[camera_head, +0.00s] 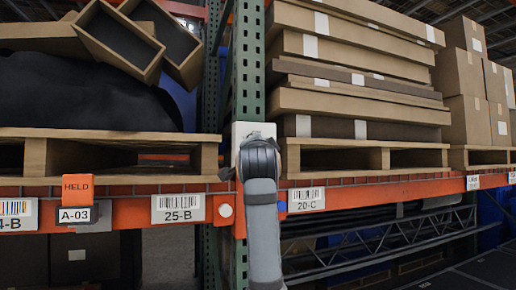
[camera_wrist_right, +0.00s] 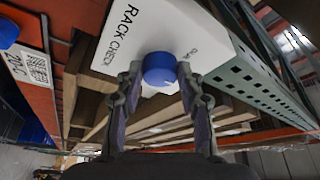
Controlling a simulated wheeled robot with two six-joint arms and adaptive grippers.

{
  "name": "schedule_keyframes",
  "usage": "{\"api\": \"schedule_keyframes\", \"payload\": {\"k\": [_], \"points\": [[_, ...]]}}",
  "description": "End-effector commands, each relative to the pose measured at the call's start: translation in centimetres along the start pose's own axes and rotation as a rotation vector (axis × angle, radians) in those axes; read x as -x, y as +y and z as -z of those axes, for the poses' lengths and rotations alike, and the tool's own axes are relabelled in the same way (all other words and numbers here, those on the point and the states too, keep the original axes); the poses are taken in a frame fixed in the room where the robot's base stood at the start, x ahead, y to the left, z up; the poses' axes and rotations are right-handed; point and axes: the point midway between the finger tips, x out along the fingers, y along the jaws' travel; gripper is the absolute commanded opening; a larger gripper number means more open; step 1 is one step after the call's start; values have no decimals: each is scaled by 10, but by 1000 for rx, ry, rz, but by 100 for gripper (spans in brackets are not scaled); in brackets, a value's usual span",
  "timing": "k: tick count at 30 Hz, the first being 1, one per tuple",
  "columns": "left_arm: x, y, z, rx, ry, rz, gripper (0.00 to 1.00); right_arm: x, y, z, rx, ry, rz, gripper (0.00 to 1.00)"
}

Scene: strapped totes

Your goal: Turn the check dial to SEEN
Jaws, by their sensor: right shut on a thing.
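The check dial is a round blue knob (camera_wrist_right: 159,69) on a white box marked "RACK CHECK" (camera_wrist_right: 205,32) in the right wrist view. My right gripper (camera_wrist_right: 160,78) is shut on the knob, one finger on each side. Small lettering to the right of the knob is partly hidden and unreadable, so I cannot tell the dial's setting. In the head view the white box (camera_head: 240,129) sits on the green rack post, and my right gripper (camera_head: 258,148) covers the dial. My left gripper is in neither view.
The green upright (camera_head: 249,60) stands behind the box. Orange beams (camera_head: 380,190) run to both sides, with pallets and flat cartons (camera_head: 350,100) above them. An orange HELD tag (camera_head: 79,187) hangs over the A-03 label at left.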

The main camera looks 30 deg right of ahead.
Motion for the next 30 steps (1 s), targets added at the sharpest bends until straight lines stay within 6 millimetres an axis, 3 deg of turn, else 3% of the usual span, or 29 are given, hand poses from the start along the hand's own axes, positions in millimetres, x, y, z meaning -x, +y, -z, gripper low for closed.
...
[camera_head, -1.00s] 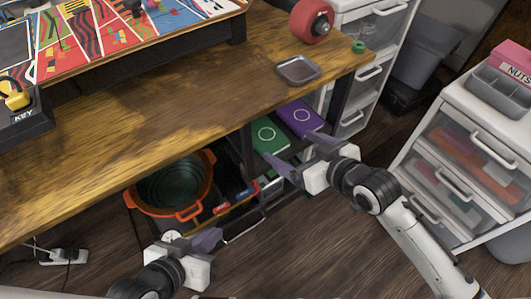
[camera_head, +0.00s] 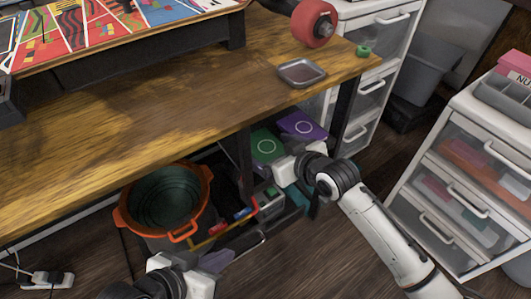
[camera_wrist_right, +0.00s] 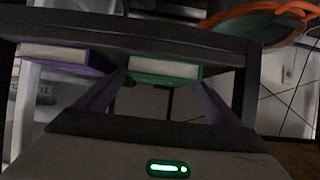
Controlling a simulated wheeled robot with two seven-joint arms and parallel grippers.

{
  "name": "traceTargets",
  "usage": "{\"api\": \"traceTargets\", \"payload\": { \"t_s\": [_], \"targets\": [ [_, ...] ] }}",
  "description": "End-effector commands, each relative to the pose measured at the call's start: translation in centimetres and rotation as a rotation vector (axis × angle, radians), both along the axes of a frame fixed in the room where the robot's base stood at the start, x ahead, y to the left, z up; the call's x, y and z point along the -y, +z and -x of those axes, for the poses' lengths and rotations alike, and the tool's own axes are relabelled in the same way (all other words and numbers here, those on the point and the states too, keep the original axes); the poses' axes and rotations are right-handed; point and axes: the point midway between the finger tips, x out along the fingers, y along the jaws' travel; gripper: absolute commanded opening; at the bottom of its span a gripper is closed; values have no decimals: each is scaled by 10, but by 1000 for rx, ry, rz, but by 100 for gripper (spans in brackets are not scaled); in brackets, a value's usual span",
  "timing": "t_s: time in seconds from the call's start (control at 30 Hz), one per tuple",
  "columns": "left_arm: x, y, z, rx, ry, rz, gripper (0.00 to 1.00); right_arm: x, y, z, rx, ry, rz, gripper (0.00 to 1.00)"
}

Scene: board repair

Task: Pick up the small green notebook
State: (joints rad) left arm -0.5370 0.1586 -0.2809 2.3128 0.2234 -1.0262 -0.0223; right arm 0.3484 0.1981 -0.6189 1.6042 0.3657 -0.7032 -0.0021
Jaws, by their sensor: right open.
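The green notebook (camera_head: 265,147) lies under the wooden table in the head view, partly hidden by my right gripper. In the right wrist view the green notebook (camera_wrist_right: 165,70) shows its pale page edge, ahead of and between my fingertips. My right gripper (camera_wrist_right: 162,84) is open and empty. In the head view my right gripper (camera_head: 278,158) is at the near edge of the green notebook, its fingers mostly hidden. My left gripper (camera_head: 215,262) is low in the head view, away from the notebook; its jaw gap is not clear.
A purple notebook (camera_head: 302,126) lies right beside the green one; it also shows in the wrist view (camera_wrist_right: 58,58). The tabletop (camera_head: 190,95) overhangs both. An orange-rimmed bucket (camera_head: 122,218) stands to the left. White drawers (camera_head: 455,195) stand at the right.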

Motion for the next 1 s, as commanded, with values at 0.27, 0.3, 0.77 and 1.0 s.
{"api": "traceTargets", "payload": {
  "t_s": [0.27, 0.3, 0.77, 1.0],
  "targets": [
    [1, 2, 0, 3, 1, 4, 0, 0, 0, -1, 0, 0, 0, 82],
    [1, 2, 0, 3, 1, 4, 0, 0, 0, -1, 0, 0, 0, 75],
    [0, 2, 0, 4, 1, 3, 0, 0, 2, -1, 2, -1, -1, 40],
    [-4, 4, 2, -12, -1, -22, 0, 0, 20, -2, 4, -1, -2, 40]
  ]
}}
==
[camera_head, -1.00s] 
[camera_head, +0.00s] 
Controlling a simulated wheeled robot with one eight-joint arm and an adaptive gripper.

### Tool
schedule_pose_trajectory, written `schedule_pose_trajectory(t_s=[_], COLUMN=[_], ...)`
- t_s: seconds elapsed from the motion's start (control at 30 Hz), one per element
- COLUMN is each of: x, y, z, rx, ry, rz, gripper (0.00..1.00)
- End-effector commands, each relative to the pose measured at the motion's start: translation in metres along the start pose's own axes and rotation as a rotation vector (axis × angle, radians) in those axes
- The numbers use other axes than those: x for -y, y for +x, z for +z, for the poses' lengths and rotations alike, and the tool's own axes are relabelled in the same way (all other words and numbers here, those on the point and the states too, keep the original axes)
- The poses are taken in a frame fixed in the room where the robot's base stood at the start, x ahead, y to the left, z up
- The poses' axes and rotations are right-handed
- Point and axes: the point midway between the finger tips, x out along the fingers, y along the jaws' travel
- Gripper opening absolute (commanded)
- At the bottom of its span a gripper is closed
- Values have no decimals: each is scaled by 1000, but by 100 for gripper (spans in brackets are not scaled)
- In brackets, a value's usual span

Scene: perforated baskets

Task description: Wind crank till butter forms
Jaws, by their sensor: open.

• [Task objective]: Copy the records above exactly, beginning at the line that contains "- The numbers" and stopping after the line that contains "Jaws, by their sensor: open.".

• [Exercise output]:
- The numbers use other axes than those: x for -y, y for +x, z for +z, for the poses' lengths and rotations alike, and the tool's own axes are relabelled in the same way (all other words and numbers here, those on the point and the states too, keep the original axes)
- The poses are taken in a frame fixed in the room where the robot's base stood at the start, x ahead, y to the left, z up
- The poses' axes and rotations are right-handed
- Point and axes: the point midway between the finger tips, x out along the fingers, y along the jaws' travel
- Gripper opening absolute (commanded)
- At the bottom of its span a gripper is closed
- Values have no decimals: each is scaled by 1000, but by 100 for gripper (spans in brackets are not scaled)
- In brackets, a value's usual span

Scene: perforated baskets

Task description: Wind crank till butter forms
Jaws, by their sensor: open.

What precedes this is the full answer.